• _Aim of the task_: Each line that follows is to be retyped exactly.

• _Supplied records_:
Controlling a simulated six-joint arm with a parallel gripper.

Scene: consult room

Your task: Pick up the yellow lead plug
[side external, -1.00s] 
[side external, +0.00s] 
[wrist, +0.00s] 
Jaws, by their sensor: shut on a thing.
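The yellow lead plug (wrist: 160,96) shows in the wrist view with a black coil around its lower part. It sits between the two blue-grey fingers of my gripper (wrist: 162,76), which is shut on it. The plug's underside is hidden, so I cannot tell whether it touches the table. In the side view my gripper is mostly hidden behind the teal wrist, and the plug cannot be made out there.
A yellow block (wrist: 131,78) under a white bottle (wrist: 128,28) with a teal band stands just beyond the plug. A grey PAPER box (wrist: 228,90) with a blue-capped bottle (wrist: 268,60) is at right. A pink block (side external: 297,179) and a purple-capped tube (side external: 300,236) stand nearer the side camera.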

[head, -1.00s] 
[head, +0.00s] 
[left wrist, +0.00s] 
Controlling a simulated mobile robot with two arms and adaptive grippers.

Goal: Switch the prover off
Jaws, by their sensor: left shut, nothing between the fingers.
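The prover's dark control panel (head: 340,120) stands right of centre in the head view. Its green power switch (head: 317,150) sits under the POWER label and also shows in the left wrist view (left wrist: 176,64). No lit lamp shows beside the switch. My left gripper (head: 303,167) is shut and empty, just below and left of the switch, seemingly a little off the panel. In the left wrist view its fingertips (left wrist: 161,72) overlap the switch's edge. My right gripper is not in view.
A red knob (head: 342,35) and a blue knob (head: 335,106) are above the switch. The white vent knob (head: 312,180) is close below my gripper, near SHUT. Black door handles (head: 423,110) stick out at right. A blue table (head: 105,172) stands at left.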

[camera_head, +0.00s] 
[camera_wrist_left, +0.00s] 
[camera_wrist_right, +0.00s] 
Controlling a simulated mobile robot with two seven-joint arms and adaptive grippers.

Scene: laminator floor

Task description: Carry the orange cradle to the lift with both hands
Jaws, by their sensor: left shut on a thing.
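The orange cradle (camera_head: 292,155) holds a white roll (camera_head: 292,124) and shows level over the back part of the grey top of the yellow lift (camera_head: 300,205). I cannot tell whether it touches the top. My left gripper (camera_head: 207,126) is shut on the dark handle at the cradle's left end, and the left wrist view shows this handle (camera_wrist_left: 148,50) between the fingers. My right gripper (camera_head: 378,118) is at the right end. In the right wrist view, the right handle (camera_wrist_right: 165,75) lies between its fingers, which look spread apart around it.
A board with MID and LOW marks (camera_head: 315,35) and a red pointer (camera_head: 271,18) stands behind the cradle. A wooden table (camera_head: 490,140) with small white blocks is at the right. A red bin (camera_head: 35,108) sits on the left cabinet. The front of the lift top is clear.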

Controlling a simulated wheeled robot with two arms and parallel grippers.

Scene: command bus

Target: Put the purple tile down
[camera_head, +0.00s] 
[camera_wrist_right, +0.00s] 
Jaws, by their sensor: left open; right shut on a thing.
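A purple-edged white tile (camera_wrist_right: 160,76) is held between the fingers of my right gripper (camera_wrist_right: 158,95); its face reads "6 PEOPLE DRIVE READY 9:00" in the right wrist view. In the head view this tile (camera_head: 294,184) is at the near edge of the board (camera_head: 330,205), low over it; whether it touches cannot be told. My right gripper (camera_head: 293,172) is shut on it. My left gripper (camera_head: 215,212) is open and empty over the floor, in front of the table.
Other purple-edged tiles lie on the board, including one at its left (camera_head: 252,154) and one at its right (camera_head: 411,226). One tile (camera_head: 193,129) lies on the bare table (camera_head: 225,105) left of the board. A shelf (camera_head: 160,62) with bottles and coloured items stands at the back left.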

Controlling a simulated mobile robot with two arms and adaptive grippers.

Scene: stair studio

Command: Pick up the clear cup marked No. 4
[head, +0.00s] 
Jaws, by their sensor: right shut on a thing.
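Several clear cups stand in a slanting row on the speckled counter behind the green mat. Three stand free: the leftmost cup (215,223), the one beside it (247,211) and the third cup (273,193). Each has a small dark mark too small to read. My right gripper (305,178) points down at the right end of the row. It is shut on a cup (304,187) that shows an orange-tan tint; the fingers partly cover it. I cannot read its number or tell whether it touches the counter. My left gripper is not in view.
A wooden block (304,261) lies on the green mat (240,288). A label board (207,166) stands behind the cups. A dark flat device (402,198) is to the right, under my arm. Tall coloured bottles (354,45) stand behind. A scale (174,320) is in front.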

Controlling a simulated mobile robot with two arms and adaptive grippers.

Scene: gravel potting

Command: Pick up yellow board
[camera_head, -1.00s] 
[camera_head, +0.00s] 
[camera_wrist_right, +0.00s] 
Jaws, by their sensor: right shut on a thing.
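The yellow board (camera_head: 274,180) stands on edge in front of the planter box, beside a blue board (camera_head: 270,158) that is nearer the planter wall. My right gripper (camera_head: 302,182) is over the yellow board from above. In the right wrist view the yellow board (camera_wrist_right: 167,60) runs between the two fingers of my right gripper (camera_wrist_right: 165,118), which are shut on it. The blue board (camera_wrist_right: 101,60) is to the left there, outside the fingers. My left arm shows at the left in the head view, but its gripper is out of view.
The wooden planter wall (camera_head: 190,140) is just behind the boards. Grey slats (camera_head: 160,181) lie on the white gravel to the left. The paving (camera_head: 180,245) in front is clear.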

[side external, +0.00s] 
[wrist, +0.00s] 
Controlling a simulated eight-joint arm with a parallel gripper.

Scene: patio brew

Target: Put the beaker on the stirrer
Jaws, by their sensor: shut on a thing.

• _Complete output_:
Controlling a simulated six-joint arm with a parallel gripper.

Scene: consult room

Your task: Pick up the yellow lead plug
[side external, -1.00s] 
[side external, +0.00s] 
[wrist, +0.00s] 
Jaws, by their sensor: shut on a thing.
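The yellow lead plug (wrist: 160,96) shows in the wrist view with a black coil around its lower part. It sits between the two blue-grey fingers of my gripper (wrist: 162,76), which is shut on it. The plug's underside is hidden, so I cannot tell whether it touches the table. In the side view my gripper is mostly hidden behind the teal wrist, and the plug cannot be made out there.
A yellow block (wrist: 131,78) under a white bottle (wrist: 128,28) with a teal band stands just beyond the plug. A grey PAPER box (wrist: 228,90) with a blue-capped bottle (wrist: 268,60) is at right. A pink block (side external: 297,179) and a purple-capped tube (side external: 300,236) stand nearer the side camera.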

[head, -1.00s] 
[head, +0.00s] 
[left wrist, +0.00s] 
Controlling a simulated mobile robot with two arms and adaptive grippers.

Goal: Switch the prover off
Jaws, by their sensor: left shut, nothing between the fingers.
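The prover's dark control panel (head: 340,120) stands right of centre in the head view. Its green power switch (head: 317,150) sits under the POWER label and also shows in the left wrist view (left wrist: 176,64). No lit lamp shows beside the switch. My left gripper (head: 303,167) is shut and empty, just below and left of the switch, seemingly a little off the panel. In the left wrist view its fingertips (left wrist: 161,72) overlap the switch's edge. My right gripper is not in view.
A red knob (head: 342,35) and a blue knob (head: 335,106) are above the switch. The white vent knob (head: 312,180) is close below my gripper, near SHUT. Black door handles (head: 423,110) stick out at right. A blue table (head: 105,172) stands at left.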

[camera_head, +0.00s] 
[camera_wrist_left, +0.00s] 
[camera_wrist_right, +0.00s] 
Controlling a simulated mobile robot with two seven-joint arms and adaptive grippers.

Scene: laminator floor

Task description: Carry the orange cradle to the lift with both hands
Jaws, by their sensor: left shut on a thing.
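The orange cradle (camera_head: 292,155) holds a white roll (camera_head: 292,124) and shows level over the back part of the grey top of the yellow lift (camera_head: 300,205). I cannot tell whether it touches the top. My left gripper (camera_head: 207,126) is shut on the dark handle at the cradle's left end, and the left wrist view shows this handle (camera_wrist_left: 148,50) between the fingers. My right gripper (camera_head: 378,118) is at the right end. In the right wrist view, the right handle (camera_wrist_right: 165,75) lies between its fingers, which look spread apart around it.
A board with MID and LOW marks (camera_head: 315,35) and a red pointer (camera_head: 271,18) stands behind the cradle. A wooden table (camera_head: 490,140) with small white blocks is at the right. A red bin (camera_head: 35,108) sits on the left cabinet. The front of the lift top is clear.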

Controlling a simulated wheeled robot with two arms and parallel grippers.

Scene: command bus

Target: Put the purple tile down
[camera_head, +0.00s] 
[camera_wrist_right, +0.00s] 
Jaws, by their sensor: left open; right shut on a thing.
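A purple-edged white tile (camera_wrist_right: 160,76) is held between the fingers of my right gripper (camera_wrist_right: 158,95); its face reads "6 PEOPLE DRIVE READY 9:00" in the right wrist view. In the head view this tile (camera_head: 294,184) is at the near edge of the board (camera_head: 330,205), low over it; whether it touches cannot be told. My right gripper (camera_head: 293,172) is shut on it. My left gripper (camera_head: 215,212) is open and empty over the floor, in front of the table.
Other purple-edged tiles lie on the board, including one at its left (camera_head: 252,154) and one at its right (camera_head: 411,226). One tile (camera_head: 193,129) lies on the bare table (camera_head: 225,105) left of the board. A shelf (camera_head: 160,62) with bottles and coloured items stands at the back left.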

Controlling a simulated mobile robot with two arms and adaptive grippers.

Scene: stair studio

Command: Pick up the clear cup marked No. 4
[head, +0.00s] 
Jaws, by their sensor: right shut on a thing.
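Several clear cups stand in a slanting row on the speckled counter behind the green mat. Three stand free: the leftmost cup (215,223), the one beside it (247,211) and the third cup (273,193). Each has a small dark mark too small to read. My right gripper (305,178) points down at the right end of the row. It is shut on a cup (304,187) that shows an orange-tan tint; the fingers partly cover it. I cannot read its number or tell whether it touches the counter. My left gripper is not in view.
A wooden block (304,261) lies on the green mat (240,288). A label board (207,166) stands behind the cups. A dark flat device (402,198) is to the right, under my arm. Tall coloured bottles (354,45) stand behind. A scale (174,320) is in front.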

Controlling a simulated mobile robot with two arms and adaptive grippers.

Scene: gravel potting

Command: Pick up yellow board
[camera_head, -1.00s] 
[camera_head, +0.00s] 
[camera_wrist_right, +0.00s] 
Jaws, by their sensor: right shut on a thing.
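The yellow board (camera_head: 274,180) stands on edge in front of the planter box, beside a blue board (camera_head: 270,158) that is nearer the planter wall. My right gripper (camera_head: 302,182) is over the yellow board from above. In the right wrist view the yellow board (camera_wrist_right: 167,60) runs between the two fingers of my right gripper (camera_wrist_right: 165,118), which are shut on it. The blue board (camera_wrist_right: 101,60) is to the left there, outside the fingers. My left arm shows at the left in the head view, but its gripper is out of view.
The wooden planter wall (camera_head: 190,140) is just behind the boards. Grey slats (camera_head: 160,181) lie on the white gravel to the left. The paving (camera_head: 180,245) in front is clear.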

[side external, +0.00s] 
[wrist, +0.00s] 
Controlling a simulated eight-joint arm with a parallel gripper.

Scene: patio brew

Target: Put the beaker on the stirrer
Jaws, by their sensor: shut on a thing.

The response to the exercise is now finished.